Showing posts with label peace in the storm. Show all posts
Showing posts with label peace in the storm. Show all posts

It's a Hold-Up!

 

Chris in the standing frame

One thing caregivers can understand is long nights. Recently, I haven't had them as often, and for that I am thankful. But I do still have some and last night was one of them. I hate it because Chris is uncomfortable and no matter what I do it doesn't help. Since he is nonverbal, he can't tell me to reposition him, sit him up more or less, or that there is a wrinkle in his sheet. His numbers were good (heart rate, 02, and temp), so I talked myself through the night, basically. 

Long Night Talks With God

During those long nights, God and I talk a lot. Well, it's mostly me whining and crying and wondering why a lot. But He listens. And most of the time, He answers. The early hours of this morning were no different. 

I try not to lash out at God, but sometimes I'm just angry. I lost my son and it seems God just "saved" him enough to keep him here to suffer sometimes. Man, those long nights can really show you your own thoughts loud and clear, huh? Last night was different somewhat. I wasn't quite as mad with God. I told Him I wasn't even sure what to ask for. He understood.

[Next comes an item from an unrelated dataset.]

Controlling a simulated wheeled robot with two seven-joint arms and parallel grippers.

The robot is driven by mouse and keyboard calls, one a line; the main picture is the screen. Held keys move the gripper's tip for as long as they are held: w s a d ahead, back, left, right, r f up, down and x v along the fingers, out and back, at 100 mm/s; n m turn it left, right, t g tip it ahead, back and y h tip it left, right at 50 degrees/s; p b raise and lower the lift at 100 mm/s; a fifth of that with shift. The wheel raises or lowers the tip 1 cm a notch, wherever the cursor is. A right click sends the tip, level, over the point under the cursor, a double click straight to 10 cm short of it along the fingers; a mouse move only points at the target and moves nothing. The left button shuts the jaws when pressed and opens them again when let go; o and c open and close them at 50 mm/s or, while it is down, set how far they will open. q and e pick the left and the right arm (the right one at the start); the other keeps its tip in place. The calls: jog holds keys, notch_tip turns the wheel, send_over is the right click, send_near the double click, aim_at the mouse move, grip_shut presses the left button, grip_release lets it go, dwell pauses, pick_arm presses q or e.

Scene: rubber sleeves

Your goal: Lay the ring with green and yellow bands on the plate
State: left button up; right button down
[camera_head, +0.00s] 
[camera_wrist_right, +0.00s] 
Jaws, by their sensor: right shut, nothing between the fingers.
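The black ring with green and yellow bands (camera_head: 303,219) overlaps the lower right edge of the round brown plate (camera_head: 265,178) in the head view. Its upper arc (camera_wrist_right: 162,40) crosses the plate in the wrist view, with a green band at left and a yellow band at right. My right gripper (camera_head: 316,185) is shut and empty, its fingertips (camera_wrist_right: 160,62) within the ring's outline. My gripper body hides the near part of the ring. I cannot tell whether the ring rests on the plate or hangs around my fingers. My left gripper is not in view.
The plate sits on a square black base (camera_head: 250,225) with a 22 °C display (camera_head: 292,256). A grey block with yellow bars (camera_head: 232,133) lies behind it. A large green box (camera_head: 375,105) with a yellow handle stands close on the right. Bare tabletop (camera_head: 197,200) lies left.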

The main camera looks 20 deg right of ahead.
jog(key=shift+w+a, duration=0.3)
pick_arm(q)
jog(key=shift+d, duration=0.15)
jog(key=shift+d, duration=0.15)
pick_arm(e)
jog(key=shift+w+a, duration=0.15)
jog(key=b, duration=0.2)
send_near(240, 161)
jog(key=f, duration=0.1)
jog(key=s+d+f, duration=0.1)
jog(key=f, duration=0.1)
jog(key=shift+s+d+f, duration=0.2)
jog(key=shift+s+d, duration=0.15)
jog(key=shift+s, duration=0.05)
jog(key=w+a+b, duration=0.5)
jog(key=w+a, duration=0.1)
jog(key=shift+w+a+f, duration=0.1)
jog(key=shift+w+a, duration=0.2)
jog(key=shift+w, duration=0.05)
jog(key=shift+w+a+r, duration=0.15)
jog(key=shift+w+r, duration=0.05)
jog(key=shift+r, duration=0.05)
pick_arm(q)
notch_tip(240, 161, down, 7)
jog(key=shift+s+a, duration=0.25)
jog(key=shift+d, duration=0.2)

I express it all, my frustrations, anger, and feelings of helplessness. And He listens time and time again. In days gone by, I've spent a lot more time yelling at God and crying out to Him. Last night, I just let my heart talk and tried to keep my mind out of it. lol. That was a chore.

When He Answers

Sometime after five this morning, after sleeping very little, I heard myself ask God, maybe You could just hold me. Do you ever get frustrated with Him, but then find yourself returning to Him when you need Him? That's frustrating too! I may be upset that I don't see Him moving on my behalf, but during those long nights, His arms are right where I run. (Anyone else?)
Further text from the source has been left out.